–Arts and letters for the modern age–

Cathode Ray Zone

–Arts and Letters for the Modern Age–

Narrative and Immersion

by | May 2, 2023

It’s no secret that I am a pretty committed gamer, something that has been true since 1979, when I first began playing Dungeons and Dragons. I was in the sixth grade, and the game resonated with me in a way that previously only novels and movies could, but with a significant difference: It made possible a degree of narrative immersion that simply went beyond anything that a novelist or director could achieve in what are, essentially, passive media.
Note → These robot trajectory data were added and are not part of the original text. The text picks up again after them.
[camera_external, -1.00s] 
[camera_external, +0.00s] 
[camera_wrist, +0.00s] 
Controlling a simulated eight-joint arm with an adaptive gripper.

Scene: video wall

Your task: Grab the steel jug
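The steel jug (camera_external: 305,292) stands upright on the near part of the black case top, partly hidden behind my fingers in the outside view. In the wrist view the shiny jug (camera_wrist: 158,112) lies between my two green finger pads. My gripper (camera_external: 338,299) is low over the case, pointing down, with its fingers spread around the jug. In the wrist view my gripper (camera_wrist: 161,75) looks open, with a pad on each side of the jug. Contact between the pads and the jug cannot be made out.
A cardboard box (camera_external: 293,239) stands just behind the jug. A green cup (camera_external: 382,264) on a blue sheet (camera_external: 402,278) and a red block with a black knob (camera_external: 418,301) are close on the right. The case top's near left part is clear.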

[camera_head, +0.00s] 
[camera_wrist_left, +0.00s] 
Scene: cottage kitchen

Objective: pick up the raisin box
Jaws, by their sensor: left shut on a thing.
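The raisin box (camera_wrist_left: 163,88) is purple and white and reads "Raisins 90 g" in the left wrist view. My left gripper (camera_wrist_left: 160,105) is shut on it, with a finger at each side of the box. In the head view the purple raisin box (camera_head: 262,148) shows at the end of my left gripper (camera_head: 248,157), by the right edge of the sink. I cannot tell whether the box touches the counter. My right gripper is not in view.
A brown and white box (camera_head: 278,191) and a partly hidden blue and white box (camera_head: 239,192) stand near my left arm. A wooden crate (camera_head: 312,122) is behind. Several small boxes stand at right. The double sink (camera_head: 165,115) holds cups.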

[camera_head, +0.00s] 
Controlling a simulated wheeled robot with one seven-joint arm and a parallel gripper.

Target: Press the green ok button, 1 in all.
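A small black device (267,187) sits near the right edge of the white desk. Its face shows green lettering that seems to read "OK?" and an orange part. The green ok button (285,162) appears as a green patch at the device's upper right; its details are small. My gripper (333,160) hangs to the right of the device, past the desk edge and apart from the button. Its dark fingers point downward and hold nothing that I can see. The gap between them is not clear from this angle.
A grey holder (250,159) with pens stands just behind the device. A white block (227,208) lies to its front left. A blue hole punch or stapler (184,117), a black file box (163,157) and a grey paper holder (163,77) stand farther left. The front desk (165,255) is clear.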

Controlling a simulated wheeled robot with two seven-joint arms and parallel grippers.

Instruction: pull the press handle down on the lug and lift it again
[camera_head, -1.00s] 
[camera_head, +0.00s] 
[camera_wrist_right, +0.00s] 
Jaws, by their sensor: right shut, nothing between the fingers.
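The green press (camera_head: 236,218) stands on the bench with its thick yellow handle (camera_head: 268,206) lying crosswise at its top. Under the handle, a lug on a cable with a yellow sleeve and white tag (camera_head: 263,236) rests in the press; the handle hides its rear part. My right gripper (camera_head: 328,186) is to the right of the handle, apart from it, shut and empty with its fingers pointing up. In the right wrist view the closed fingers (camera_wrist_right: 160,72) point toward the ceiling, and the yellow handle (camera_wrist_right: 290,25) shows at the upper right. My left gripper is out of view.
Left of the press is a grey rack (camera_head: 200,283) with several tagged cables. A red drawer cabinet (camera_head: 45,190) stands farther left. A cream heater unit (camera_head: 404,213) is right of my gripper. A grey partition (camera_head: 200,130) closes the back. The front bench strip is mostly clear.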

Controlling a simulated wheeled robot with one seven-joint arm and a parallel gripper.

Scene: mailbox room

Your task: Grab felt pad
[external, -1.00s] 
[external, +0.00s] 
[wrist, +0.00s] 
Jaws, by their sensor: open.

We are not only storytellers but story dwellers, by which I mean that we inhabit narratives as much as we create them. We derive tremendous satisfaction from inhabiting lives and worlds that are not our own and which have their own distinctive kinds of significance. I discovered this at quite a young age, by way of a number of highly memorable reading, television-watching, and film-going experiences, a few of which I’ll discuss briefly. 

Earliest were Robert Heinlein’s juvenile novels, almost all of which I bought in Tel Aviv, in the mid-1970’s, at Steimatzky, an Israeli bookseller. My mother and I would spend an entire month in Israel every year, visiting our relatives (my father owned a design company and would remain at home), and I would have a lot of time to read, with science fiction being my favorite genre. What made Heinlein so appealing when I was kid were a number of core elements that are characteristic of his juvenile fiction: (1) He wrote realistic, believable child characters, with whom I could identify; (2) He placed them in exotic, sometimes mind-bending situations that challenged and stretched my imagination; (3) He constructed storylines that more often than not were essentially “capers,” thereby providing a relatively simple narrative route through what might be a very complex landscape, maintaining a sufficient pace to retain my attention; (4) The storylines were designed such that the child protagonist could be heroes, in the manner of adult heroes, and again, with a kind of believability that made it all seem credible, rather than some kind of infantile fantasy.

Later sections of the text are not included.